I decided against publication in the anthology. When I informed the publisher of my decision, in very nice terms, she immediately deleted me from her Facebook group ( a sure sign of maturity issues). In the end, the anthology never got published, and the “publisher” quietly ended communication without explanation to the other authors.
Many small press publishers have their own dreams to find the “next big thing” and that’s fine. Just be confident they have the experience and professionalism to deal with the challenges of the industry.
4. Which authors have they published? Every company has to start somewhere, and someone has to be a business’s first client. However, if this small press is brand new and they have no other authors your risk is much higher.
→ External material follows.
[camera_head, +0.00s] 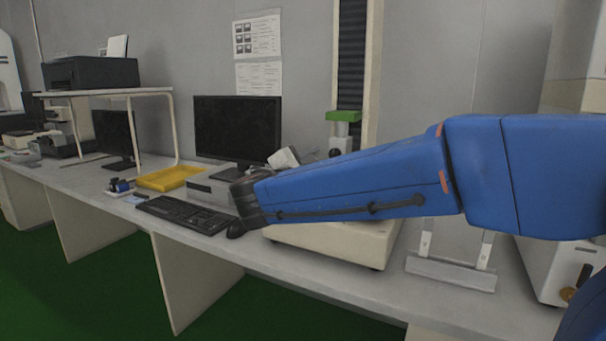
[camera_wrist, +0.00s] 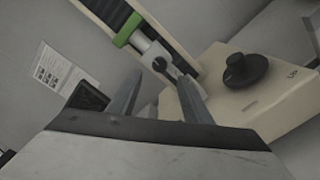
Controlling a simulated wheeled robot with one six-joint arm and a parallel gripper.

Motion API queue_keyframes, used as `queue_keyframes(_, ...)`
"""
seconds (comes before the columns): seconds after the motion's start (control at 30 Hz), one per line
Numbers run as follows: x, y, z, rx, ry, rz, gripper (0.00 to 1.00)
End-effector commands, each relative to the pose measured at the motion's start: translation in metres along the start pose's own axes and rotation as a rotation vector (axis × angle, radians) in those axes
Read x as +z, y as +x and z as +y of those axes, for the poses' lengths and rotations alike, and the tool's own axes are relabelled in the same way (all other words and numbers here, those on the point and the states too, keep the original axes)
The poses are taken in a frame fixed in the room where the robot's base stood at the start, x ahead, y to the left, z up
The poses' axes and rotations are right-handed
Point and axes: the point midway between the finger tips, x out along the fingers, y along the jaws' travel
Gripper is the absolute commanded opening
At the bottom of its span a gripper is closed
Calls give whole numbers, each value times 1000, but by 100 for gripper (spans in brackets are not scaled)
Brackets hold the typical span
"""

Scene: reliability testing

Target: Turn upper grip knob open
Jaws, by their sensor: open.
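The tensile tester's upper grip (camera_wrist: 146,46) shows in the wrist view, a grey metal part below a green block (camera_wrist: 128,30). A small dark round knob (camera_wrist: 159,64) sits on this grip. My gripper (camera_wrist: 162,76) is open, and its two grey fingers point towards the grip. In the picture the small knob lies between the fingertips. I see no contact, and the distance is hard to judge. The head view shows the green block (camera_head: 343,116) and a dark knob (camera_head: 335,153) below it. My blue arm hides the lower part of the machine there.
A large black dial (camera_wrist: 246,71) stands on the machine's cream base (camera_wrist: 225,102), right of my fingers. On the desk are a monitor (camera_head: 237,129), a keyboard (camera_head: 186,214) and a yellow tray (camera_head: 168,178). A metal stand (camera_head: 451,272) is at the right.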

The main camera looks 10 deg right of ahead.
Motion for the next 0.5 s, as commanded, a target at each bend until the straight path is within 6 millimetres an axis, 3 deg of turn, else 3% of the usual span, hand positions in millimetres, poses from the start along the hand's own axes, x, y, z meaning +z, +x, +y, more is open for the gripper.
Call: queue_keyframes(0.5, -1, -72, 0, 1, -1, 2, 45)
Obtaining a list of authors will provide you with the ability to review the professionalism of their publications, the types of efforts they make in marketing, the success of their authors, and even a chance to discuss the company with these folks.
5. What is their financial backing? You may not feel comfortable asking such a question. You may think it will spoil the deal. But this is perhaps one of the most critical questions to ask. Publishing a book costs money. Book covers, editing, formatting, marketing, and set up aren’t free if it is professional. Book sales rarely cover the cost of these things, and when they do, it often takes a long time. So how is this publisher able to spend thousands of dollars to publish your book if they don’t have a significant source of capital or revenue?
Now every contract or deal is different, and you may be responsible for these items, or they may come out of your future royalties. Most often when authors get burned, however, it’s because the publisher didn’t make enough money. If a small press is offering to do all the work at all the cost, it is entirely appropriate to ask about their financial health especially if you are exchanging any of your book rights for those services.